The second part of the question deals with the idea of God. For this question to be answered we need to define what God we are talking about. Let us go back to the idea of postmodernism. Pinkie Pie is a character that knows she’s in a cartoon and thus can do what she likes. So it makes sense that God is seen in a creator sort of role. “God” created the representation of the pipe by drawing the picture itself. Likewise “God” created Pinkie Pie and the world she inhabits. But is there more to this then calling Rene Magritte and Lauren Faust gods? Well another thing traditionally associated with God is his ability to have control over things. Not only does God create, he can influence how the world works. Once again this links in with My Little Pony. The writers of the show choose where the story goes. The artist chooses how the character looks. Likewise the same can be said with Duck Amuck, where Daffy is tormented in a way that resembles the trials of Job at the hands of God. At the end it’s revealed that the animator is Bugs Bunny, the “God” in this particular story. But throughout the entire short it is made clear to the audience that while Daffy knows that God exists, he is powerless at God’s hands. God creates anything he so desires to make Daffy’s life difficult, the same way the Gods in the other examples create the world in which the characters (or the pipe) inhabit. So the definition of God in this case is the creator and controller of the world.

So we now have a definition of a world after postmodernism and a definition of God, bringing it back to the original question: Is God dead in this new world? The answer is no. A world after postmodernism is made of whatever we believe it’s made of. Thus if we believe that God exists, then it makes sense that he exists because that is how we interpret the world. But the problem with the question is that God never died in the first place. Postmodernism is all about art commenting on the fact that it is art. When Pinkie Pie pulls an eye-patch out of nowhere she is breaking the fourth wall. When she talks to the audience she must know that there is someone out there for her to talk to. So why would any fictional character that breaks the fourth wall be atheist?
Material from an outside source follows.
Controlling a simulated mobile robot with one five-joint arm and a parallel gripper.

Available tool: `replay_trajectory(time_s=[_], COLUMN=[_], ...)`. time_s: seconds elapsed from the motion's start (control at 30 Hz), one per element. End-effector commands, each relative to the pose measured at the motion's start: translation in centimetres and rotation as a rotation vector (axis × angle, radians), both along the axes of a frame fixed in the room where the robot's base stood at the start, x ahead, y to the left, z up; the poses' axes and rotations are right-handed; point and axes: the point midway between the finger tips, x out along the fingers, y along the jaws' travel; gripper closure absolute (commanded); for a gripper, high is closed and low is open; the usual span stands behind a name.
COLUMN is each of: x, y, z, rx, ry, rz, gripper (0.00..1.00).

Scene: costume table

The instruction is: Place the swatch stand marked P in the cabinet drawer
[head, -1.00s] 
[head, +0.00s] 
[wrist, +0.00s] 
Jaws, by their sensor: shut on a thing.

They know they were created because they are often interacting with their creator in some way or other. It would be hard to disprove the existence of a creator when you constantly have contact with them. So postmodernism doesn’t result in the “death of God” but is in fact the greatest argument for God’s existence. If God (as defined in the previous paragraph) doesn’t exist, then who created the character that break the fourth wall? They know they are created, thus it is logically to infer that God does exist in the world of postmodernism.

The idea that postmodernism killed God is an absurd one, since the reverse is in fact true. Postmodernism proved the existence of God. As for a world after postmodernism then God is still alive if we chose for God to be alive. Thus in both scenarios the meaning and relevance of the “death of God” is irrelevant and wrong.